* What is expected:
In the lines below, output everything from the first line through the line containing "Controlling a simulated" exactly as it is. Pictures are not part of the output.

* Information supplied:

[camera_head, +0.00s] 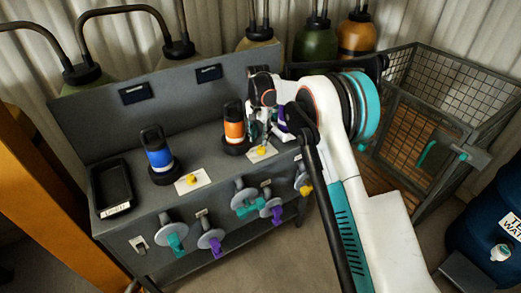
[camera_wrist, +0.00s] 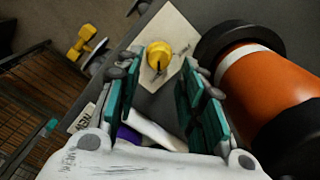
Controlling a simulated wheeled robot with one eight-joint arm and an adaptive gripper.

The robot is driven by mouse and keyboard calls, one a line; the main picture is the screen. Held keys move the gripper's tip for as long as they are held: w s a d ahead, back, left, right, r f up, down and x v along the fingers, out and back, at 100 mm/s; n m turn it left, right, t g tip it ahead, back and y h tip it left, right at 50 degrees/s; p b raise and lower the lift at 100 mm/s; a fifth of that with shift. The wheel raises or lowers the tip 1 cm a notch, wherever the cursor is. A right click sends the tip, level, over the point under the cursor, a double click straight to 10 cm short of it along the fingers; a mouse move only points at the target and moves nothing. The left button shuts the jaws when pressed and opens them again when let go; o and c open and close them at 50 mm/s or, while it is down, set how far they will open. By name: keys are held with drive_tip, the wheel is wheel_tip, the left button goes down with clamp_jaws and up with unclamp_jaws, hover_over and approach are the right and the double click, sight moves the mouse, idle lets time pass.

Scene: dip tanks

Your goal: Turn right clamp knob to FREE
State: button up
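The right clamp knob (camera_head: 262,150) is small and yellow, on a white plate (camera_head: 251,155) on the grey bench top, beside the orange cylinder (camera_head: 234,129). In the wrist view the yellow knob (camera_wrist: 158,55) sits on its pale plate (camera_wrist: 177,28), with a dark pointer mark near it. The plate's lettering is too small to read. My gripper (camera_wrist: 164,76) is open, with teal-padded fingers either side of the view and the knob just beyond the fingertips, roughly centred. I see no contact. In the head view my arm partly hides the gripper.
The orange cylinder (camera_wrist: 265,88) is close on the right of my fingers. A blue cylinder (camera_head: 158,154) with another yellow knob (camera_head: 193,180) and a black tray (camera_head: 111,187) are on the left. Valves with coloured handles line the bench front. A wire cage (camera_head: 440,110) stands right.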

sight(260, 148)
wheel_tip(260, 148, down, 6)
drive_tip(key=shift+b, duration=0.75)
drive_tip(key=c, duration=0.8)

* Worked answer:
[camera_head, +0.00s] 
[camera_wrist, +0.00s] 
Controlling a simulated wheeled robot with one eight-joint arm and an adaptive gripper.

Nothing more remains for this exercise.